In the Gachoka case, the bank had increased the interest rate from 14 per cent to 45 per cent.

While individuals fought within the court corridors, attempts to cap the interest rates charged by banks have faltered many a times. With the recent passing of the Bill that seeks to do so, Kenya Bankers Association has asked President Uhuru Kenyatta not to assent into it.

Mr Habil Olaka, chief executive officer of KBA, said the industry body opposed the amendments since they would have deep ramifications on the economy.

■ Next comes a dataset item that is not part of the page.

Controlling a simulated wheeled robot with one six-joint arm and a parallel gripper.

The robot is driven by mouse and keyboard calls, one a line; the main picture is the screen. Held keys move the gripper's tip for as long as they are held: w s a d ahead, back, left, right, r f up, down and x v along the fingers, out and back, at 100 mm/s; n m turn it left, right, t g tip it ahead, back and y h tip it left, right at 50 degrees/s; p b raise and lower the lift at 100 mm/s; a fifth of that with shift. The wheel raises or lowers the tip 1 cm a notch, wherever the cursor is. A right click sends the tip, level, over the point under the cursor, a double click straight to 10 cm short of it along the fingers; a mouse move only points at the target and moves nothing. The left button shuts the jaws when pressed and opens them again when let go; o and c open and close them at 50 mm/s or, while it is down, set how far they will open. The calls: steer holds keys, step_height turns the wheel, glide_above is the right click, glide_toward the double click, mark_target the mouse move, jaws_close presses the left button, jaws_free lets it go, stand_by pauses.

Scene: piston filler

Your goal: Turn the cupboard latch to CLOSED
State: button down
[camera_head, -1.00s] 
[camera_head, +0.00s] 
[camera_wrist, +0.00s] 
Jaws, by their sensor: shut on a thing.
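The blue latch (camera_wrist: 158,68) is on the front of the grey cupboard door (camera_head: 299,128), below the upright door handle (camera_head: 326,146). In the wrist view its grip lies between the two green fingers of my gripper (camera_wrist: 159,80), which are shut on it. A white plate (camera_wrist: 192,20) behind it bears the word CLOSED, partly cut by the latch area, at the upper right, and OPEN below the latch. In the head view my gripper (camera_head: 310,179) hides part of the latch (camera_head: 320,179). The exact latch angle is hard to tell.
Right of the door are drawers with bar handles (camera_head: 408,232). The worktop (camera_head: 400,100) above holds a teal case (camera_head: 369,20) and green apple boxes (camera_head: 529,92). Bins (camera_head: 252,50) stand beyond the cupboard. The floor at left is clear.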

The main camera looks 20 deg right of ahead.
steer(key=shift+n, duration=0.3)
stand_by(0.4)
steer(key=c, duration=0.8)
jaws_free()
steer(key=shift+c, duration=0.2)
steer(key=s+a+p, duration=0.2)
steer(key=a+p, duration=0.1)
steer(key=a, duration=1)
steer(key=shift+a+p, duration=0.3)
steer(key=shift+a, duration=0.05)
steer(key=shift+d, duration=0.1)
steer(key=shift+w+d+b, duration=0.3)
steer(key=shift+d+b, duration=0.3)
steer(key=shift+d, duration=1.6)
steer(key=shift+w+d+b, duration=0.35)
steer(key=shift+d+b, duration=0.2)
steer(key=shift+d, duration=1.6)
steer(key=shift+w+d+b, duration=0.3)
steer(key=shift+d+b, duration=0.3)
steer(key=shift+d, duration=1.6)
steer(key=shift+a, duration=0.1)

“One of the things that will be a consequence of the proposal...means...the bank will have to assess the risk profile of the borrowers, and it is only those borrowers who fit within that risk profile that is legislated in the law that will then be accessible to credit,” Mr Olaka told a news conference.

His deputy, Mr John Gachora, added that borrowers could resort to foreign currency-denominated loans, which could lead to a weakening of the shilling.

The Central Bank of Kenya Governor, Dr Patrick Njoroge, has also opposed the Bill saying capping of interest rates would lead to inefficiencies and promote informal lending channels. He nonetheless agrees that Kenya’s lending rates are too high.

The Bill was sponsored by Kiambu Town MP Jude Njomo, who says its assent into law would promote business. According to the Bill, banks will charge at most four per cent of the base rate set by CBK. At the moment, banks charge as much as 25 per cent interest, making Kenyans unable to afford loans and mortgages.

The current base rate is set at 11 per cent, which means that Kenyans could at most pay only 15 per cent interest rates.

Should the Bill become law, deposits held in interest-earning accounts would earn interest at 7.3 per cent at the minimum.

Will the President sign the Bill into law, on its third attempt?